Make reusable components error-free. Successful reuse requires the creation of components that are virtually error-free. If a developer who tries to employ a reusable component finds that it contains defects, the reuse program will quickly lose its shine. A reuse program based on low-quality programs can actually increase the cost of developing software. Instead of paying the original developer to fully debug a component, you pay a developer who is unfamiliar with the component to debug it, probably less efficiently.

CROSS-REFERENCE

For more on the development-speed costs of low quality, see Quality-Assurance Fundamentals, Quality-Assurance Fundamentals.

Focus on the quality of the reusable component library, not size. The sheer amount of code available to be reused does not appear to affect the level of reuse; small code libraries are used at least as heavily as large ones (Pfleeger 1994b, Frakes and Fox 1995). Choosing from a large menu of reusable, existing components can be so difficult that Smalltalk developers refer to the phenomenon as "climbing the Smalltalk mountain." If you want to implement reuse, focus on quality, not quantity.
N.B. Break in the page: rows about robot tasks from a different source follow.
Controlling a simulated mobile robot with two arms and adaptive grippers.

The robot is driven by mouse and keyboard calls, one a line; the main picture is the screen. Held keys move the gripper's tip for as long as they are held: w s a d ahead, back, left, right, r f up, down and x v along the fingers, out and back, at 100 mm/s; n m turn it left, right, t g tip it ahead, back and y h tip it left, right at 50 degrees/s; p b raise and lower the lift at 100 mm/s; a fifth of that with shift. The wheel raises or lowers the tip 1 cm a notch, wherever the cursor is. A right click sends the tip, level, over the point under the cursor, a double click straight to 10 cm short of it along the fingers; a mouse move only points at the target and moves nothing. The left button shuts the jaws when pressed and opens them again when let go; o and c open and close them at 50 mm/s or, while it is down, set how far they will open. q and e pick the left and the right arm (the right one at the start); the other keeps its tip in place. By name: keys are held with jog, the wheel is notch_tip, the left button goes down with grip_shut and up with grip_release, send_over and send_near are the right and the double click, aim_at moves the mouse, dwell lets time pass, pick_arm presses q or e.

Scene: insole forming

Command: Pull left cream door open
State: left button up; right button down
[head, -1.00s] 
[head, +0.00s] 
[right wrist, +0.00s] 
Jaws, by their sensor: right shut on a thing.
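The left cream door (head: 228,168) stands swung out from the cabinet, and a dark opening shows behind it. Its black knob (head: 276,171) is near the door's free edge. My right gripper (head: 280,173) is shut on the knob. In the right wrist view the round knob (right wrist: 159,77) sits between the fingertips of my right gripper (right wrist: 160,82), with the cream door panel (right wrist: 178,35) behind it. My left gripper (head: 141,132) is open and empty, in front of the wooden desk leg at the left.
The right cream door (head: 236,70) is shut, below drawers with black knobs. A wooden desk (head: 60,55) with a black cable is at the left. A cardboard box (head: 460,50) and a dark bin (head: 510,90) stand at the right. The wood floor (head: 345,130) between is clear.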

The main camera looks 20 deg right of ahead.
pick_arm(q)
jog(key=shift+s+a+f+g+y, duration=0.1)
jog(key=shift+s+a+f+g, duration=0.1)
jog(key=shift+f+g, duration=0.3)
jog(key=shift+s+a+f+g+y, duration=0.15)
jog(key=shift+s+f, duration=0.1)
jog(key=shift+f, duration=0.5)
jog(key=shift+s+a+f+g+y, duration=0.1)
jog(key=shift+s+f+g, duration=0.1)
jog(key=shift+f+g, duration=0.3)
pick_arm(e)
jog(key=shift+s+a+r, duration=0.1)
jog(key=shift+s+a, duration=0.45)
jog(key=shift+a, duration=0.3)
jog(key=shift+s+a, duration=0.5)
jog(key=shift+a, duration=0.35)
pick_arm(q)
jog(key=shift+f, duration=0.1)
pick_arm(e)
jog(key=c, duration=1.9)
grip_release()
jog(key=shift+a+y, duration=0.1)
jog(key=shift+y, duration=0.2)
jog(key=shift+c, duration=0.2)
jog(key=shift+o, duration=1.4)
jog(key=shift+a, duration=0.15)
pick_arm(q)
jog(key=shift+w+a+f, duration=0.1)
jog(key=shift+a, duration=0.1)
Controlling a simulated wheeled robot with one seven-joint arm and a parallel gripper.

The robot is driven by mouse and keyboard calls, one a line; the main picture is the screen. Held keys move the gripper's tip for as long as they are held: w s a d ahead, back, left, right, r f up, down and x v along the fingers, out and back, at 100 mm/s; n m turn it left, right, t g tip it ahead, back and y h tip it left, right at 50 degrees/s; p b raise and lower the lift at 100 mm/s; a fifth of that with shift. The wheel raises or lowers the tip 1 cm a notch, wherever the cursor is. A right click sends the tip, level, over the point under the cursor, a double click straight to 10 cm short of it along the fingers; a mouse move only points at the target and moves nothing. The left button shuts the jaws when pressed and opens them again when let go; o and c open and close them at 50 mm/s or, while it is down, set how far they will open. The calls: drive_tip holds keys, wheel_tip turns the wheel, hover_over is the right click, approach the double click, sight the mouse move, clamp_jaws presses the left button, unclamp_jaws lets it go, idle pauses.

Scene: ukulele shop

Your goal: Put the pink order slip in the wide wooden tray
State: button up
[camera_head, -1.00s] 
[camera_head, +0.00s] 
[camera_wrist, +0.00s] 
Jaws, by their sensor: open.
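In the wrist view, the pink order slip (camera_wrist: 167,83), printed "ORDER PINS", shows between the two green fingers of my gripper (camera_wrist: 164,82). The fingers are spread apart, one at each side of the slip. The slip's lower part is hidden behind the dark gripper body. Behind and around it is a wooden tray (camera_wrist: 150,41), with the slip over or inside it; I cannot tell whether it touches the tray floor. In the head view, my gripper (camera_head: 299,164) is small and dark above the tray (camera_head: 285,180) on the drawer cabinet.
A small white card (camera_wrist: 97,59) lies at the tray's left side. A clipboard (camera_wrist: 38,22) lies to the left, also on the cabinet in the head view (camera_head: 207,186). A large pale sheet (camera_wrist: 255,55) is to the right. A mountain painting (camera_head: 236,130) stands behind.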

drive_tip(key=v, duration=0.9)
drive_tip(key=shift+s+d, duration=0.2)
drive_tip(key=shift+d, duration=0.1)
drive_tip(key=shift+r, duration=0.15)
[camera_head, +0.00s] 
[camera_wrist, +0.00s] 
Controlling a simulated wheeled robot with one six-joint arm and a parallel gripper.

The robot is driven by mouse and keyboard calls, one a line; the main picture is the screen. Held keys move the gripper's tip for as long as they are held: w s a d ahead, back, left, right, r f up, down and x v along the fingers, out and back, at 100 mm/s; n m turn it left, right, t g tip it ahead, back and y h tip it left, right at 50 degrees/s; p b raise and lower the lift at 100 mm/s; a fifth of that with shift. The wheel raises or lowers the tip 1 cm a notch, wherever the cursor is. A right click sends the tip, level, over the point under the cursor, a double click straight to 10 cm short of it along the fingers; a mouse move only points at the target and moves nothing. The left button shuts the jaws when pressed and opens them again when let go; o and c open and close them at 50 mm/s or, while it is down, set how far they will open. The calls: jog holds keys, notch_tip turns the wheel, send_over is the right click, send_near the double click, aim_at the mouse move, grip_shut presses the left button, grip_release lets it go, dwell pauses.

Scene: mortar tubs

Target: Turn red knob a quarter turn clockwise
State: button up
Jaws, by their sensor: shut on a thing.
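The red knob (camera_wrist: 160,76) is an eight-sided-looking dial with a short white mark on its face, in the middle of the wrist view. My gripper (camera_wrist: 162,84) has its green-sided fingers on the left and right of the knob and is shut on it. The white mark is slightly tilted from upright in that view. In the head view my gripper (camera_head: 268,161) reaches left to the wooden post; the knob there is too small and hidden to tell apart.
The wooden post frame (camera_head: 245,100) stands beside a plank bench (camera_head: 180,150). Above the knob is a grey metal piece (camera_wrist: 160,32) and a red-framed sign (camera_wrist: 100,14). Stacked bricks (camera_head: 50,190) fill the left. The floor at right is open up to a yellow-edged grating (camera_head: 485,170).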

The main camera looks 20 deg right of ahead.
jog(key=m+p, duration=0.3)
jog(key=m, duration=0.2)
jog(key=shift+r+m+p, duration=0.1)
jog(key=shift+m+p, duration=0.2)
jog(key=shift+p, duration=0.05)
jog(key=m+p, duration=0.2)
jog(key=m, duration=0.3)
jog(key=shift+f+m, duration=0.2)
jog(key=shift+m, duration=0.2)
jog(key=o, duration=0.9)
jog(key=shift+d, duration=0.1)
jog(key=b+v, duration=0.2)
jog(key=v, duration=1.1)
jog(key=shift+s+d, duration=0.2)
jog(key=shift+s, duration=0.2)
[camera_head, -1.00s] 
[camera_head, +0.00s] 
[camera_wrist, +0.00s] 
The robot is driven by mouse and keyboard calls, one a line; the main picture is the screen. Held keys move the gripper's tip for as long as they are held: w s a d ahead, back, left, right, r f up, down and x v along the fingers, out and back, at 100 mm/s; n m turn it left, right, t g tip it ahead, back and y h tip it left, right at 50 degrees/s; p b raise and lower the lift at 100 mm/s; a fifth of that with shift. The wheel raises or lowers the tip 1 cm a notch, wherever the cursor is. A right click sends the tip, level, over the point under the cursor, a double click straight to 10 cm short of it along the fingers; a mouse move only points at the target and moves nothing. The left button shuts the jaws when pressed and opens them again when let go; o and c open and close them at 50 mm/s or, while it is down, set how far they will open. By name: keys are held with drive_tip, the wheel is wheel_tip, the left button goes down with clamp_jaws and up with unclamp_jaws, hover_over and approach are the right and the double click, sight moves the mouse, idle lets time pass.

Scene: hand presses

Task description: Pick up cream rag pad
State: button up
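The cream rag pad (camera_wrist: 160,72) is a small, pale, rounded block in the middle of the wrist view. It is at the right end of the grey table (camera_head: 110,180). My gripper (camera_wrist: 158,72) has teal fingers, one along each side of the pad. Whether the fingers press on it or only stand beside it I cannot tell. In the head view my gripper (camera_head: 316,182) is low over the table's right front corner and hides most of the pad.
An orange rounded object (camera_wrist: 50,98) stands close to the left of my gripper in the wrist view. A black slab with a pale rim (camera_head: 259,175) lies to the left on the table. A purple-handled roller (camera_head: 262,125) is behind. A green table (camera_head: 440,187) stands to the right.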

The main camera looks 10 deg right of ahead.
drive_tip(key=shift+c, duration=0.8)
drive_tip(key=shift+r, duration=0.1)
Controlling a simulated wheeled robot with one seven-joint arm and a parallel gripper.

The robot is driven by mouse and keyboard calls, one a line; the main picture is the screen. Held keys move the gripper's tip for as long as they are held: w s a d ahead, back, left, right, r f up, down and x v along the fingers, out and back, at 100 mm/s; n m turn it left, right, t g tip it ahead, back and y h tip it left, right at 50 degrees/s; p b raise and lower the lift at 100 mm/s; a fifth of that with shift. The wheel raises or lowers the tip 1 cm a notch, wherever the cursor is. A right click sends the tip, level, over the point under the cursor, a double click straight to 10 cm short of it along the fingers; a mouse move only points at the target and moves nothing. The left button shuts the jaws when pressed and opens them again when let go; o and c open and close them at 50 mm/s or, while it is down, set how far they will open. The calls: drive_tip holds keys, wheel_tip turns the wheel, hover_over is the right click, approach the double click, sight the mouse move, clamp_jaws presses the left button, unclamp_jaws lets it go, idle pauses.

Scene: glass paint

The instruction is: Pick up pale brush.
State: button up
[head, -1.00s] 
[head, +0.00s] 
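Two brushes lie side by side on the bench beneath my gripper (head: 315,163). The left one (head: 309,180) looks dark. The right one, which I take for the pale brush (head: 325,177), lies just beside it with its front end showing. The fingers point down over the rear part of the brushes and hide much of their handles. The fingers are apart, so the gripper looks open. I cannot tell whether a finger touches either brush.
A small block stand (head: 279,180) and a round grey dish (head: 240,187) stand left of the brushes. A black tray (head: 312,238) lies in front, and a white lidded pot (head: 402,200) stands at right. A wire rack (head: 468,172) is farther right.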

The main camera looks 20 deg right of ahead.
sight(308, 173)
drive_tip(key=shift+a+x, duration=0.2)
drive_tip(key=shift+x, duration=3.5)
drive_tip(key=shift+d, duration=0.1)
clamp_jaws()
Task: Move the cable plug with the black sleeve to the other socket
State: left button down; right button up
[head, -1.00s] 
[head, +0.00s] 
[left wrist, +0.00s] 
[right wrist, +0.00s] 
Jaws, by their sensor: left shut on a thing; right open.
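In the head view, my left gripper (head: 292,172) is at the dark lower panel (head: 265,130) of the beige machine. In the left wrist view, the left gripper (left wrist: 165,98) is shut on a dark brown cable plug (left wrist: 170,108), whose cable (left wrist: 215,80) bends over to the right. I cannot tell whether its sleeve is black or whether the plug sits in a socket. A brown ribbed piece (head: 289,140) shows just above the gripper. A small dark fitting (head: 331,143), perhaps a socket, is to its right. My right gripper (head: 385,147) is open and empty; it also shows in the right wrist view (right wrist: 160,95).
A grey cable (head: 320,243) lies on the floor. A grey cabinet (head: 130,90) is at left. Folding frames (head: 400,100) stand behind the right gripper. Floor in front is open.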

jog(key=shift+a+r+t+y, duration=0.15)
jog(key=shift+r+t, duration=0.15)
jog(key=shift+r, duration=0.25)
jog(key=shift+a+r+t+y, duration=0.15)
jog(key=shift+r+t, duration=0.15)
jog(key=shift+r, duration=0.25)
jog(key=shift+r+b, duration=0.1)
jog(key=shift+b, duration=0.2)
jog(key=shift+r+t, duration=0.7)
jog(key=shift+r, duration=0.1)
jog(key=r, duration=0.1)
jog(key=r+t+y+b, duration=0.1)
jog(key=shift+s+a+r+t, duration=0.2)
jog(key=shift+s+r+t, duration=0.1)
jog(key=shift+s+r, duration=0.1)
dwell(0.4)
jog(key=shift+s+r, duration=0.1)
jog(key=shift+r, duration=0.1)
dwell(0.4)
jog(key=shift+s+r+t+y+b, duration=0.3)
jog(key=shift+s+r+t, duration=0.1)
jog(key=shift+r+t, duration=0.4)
Don't worry too much about whether developers will accept reuse. Finally, there is less to worry about on the client side of the reuse relationship than people sometimes think. Conventional wisdom holds that developers don't like to use code unless they developed it themselves. But a 1995 survey found that more than 70 percent of developers would actually rather reuse components than develop them from scratch (Frakes and Fox 1995).